Very simple.... Montoya was a irresponsible driver when he was driving for F1. His aggressive driving nature constantly got him into trouble with race stewards as well as fellow drivers. Seems like some things never change....

Posted 14:04 7th February 2010

Warren Newcombe says...

Re David Gifford. Yes, there was controversy surrounding Wendell Scotts one and only win at a Grand National/Winston Cup race (Speedway Park, Jacksonville, Fla in '63), and had nothing to do with about him not being from the Southeastern US. Scott was actually born in Danville, Virginia. The fact being that this was the first (and only) race that has been won by an African-American driver, so his win was at the wrong time and place in US history.

Posted 09:43 15th January 2010

Kevin Gravenell says...

Warren you are right he was speeding in pit lane in 2 of the segments but what i was trying to say was how good it would of been for NASCAR and montoya as the first person to win the indy 500 and the brickyard 400. NASCAR is popular globaly i get the nascar illustrated magazine (www.americanautomags.com) and there were people from australia in it at talladega race in april, canada and mexico as you say and also here in the uk through sky.

Posted 10:29 30th July 2009

Warren Newcombe says...

Kevin, so what you're saying is that JPM should have won because he's not American, and for NASCAR to get accepted more globally? He won a Sprint Cup back in '07 at Infineon, and prior to that, over forty years ago a non American won the Daytona 500, Maria Andretti as a part of his twelve Grand National/Winston Cup races with Holman Moody. NASCAR have expanded into the Corona Cup in Mexico, and Canadian Tire Series in Canada, but is a grass roots racing that should stay in the US (ASCAR a European offspring never caught on -because Europeans couldn't relate to Chevys, Pontiacs and Fords that were available on our streets). Montoya didn't loose because he was Columbian, but because he made error and was therefore out raced by Johnson, Martin and Stewart , Biffle et al. It's just a pity, because he was so dominant, and it was looking like he was in for a win, but that's NASCAR (racing)!
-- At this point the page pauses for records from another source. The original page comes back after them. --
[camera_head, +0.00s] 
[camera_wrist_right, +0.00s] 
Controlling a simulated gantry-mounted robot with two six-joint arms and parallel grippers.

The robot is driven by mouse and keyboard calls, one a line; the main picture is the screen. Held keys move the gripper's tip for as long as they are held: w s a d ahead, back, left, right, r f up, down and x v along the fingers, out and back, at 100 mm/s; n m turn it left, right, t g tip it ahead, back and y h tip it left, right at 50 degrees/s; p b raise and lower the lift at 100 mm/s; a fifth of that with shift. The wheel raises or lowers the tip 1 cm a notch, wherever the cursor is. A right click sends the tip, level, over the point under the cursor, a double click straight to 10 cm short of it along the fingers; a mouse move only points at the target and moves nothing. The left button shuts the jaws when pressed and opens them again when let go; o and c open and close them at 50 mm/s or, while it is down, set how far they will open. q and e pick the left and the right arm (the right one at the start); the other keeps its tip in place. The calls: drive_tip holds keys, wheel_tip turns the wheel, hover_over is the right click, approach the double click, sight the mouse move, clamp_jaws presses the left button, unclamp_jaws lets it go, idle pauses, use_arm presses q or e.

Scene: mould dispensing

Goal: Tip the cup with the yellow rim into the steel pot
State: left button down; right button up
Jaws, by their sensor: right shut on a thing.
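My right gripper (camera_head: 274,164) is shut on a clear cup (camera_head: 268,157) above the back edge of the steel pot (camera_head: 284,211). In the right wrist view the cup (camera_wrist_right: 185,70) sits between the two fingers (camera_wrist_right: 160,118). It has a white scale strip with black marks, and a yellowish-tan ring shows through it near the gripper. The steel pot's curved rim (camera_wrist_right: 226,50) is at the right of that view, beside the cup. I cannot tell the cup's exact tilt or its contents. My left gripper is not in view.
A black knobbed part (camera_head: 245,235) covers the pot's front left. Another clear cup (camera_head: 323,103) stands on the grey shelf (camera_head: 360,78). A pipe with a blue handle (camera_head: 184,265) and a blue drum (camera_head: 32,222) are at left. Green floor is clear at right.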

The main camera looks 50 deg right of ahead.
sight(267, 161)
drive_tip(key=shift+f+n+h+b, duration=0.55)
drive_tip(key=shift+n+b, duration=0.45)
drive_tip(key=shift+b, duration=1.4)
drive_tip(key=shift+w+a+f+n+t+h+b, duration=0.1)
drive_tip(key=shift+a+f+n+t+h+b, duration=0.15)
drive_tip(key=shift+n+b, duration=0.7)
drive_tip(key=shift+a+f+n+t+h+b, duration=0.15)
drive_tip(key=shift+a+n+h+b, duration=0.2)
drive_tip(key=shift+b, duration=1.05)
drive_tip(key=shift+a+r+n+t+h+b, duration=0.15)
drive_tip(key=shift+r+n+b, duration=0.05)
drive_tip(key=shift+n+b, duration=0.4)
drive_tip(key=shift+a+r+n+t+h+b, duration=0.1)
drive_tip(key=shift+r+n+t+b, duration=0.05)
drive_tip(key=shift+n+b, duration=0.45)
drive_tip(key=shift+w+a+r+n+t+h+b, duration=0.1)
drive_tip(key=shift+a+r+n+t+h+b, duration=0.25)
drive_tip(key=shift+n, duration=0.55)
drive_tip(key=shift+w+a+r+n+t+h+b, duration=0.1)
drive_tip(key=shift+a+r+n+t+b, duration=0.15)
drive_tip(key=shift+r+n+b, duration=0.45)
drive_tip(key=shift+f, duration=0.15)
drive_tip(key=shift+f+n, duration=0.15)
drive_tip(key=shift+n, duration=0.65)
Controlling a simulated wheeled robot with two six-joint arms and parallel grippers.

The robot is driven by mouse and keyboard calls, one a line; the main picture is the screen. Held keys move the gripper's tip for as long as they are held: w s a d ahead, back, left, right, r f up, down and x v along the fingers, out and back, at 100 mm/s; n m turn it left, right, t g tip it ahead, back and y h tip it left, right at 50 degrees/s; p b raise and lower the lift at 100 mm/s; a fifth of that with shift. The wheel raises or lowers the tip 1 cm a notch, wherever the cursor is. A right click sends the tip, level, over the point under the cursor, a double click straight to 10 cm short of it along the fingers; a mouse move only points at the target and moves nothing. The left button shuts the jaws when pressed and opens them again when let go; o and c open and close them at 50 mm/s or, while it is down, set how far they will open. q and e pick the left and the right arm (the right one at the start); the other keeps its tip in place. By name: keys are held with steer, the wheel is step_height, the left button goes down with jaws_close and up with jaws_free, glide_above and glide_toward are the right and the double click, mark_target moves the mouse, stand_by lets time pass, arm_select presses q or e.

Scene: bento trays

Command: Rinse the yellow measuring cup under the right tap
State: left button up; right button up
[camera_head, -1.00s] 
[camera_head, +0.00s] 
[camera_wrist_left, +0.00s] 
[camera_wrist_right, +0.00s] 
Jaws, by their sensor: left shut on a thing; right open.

Posted 19:30 28th July 2009

Kevin Gravenell says...

Montoya was robbed big style its like NASCAR dont want a non american to win.NASCAR want the sport to be more global than what it allready is then they need people like montoya to win because hes known globaly though his indy car and formula 1 career. Thanks for the coverage sky And are you showing Nascar next year

Posted 10:42 28th July 2009

Warren Newcombe says...

Montoya without doubt had the dominate car throughout the race, however, he tripped two of the traps (out of eight) on pit lane. His 'green lights' on the dash are set up by the team, and aren't linked to the NASCAR timing strip computers so only give a rough rpm guide. Maybe Monyoya was just trying too hard, afterall, if he had a five second lead over Martin, why would he need too push it so hard? Should NASCAR give out info of all car speeds throughout the race on pit row-well with 43 cars doing average of five pit stops, thats would have been a hell of alot of needless information, when only six speeding penalties were issued during the race. NASCAR informs those teams/drivers as they happen anyway, and they're the only one's that need to know. After the race no team members were banging on NASCAR doors with petitions! Montoya was unlucky, but that's just racing. Well done to Johnson on his back to back win.